# Written problem
Only the lines from the one containing "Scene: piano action" through the one containing "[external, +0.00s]" belong in the answer; copy them exactly and leave out pictures.

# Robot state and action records
↓↓↓

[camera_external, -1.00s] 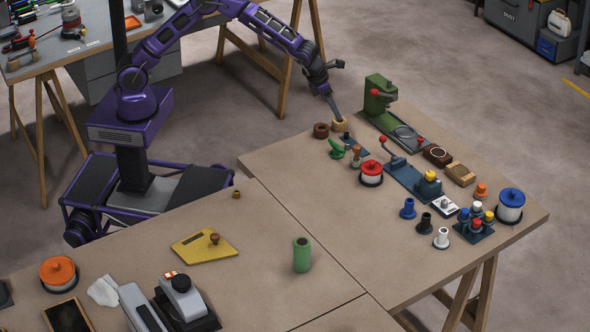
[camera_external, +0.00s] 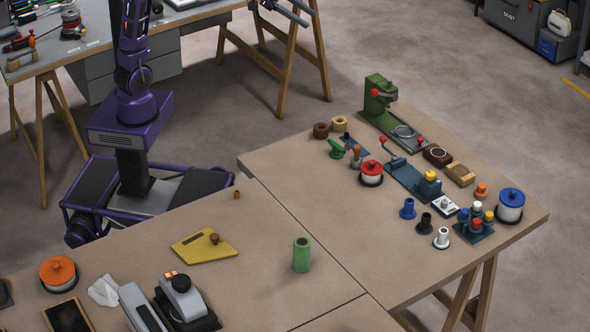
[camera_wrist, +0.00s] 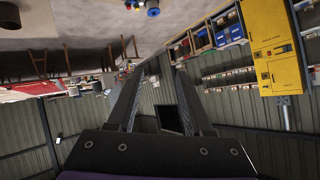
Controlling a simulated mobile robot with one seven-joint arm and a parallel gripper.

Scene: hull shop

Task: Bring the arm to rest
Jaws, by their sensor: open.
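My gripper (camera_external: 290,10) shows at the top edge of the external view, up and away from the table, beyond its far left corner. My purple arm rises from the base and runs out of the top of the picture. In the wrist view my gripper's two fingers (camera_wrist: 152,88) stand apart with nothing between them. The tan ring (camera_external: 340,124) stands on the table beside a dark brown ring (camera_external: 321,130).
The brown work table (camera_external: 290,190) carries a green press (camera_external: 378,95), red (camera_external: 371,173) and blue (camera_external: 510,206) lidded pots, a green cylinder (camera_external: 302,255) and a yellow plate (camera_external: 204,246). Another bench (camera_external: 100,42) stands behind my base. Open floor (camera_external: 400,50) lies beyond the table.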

↑↑↑
↓↓↓

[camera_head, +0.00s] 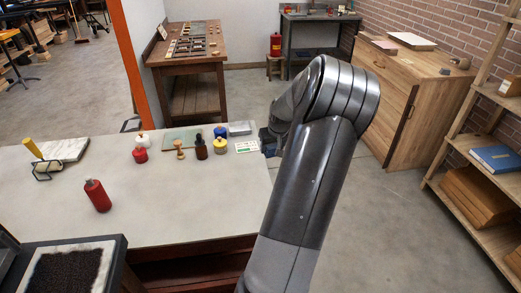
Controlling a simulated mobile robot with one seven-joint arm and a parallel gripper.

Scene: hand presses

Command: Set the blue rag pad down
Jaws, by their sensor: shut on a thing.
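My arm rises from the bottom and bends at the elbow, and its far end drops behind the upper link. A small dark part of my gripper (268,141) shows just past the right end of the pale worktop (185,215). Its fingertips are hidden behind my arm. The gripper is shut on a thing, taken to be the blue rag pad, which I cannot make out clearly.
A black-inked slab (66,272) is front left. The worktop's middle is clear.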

↑↑↑
↓↓↓

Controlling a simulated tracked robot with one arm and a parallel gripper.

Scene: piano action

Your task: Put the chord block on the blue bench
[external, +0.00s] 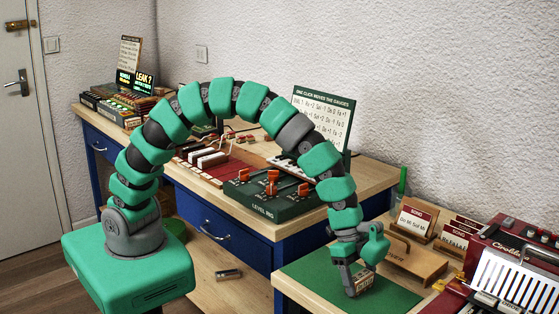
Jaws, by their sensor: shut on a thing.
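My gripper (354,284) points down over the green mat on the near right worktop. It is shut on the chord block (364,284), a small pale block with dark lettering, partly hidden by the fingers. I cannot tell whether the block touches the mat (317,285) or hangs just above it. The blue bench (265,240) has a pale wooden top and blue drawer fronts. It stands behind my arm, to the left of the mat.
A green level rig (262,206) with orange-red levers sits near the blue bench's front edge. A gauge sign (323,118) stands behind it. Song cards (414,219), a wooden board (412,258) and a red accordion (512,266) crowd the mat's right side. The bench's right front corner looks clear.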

↑↑↑

# Answer to this exercise
Scene: piano action

Your task: Put the chord block on the blue bench
[external, +0.00s] 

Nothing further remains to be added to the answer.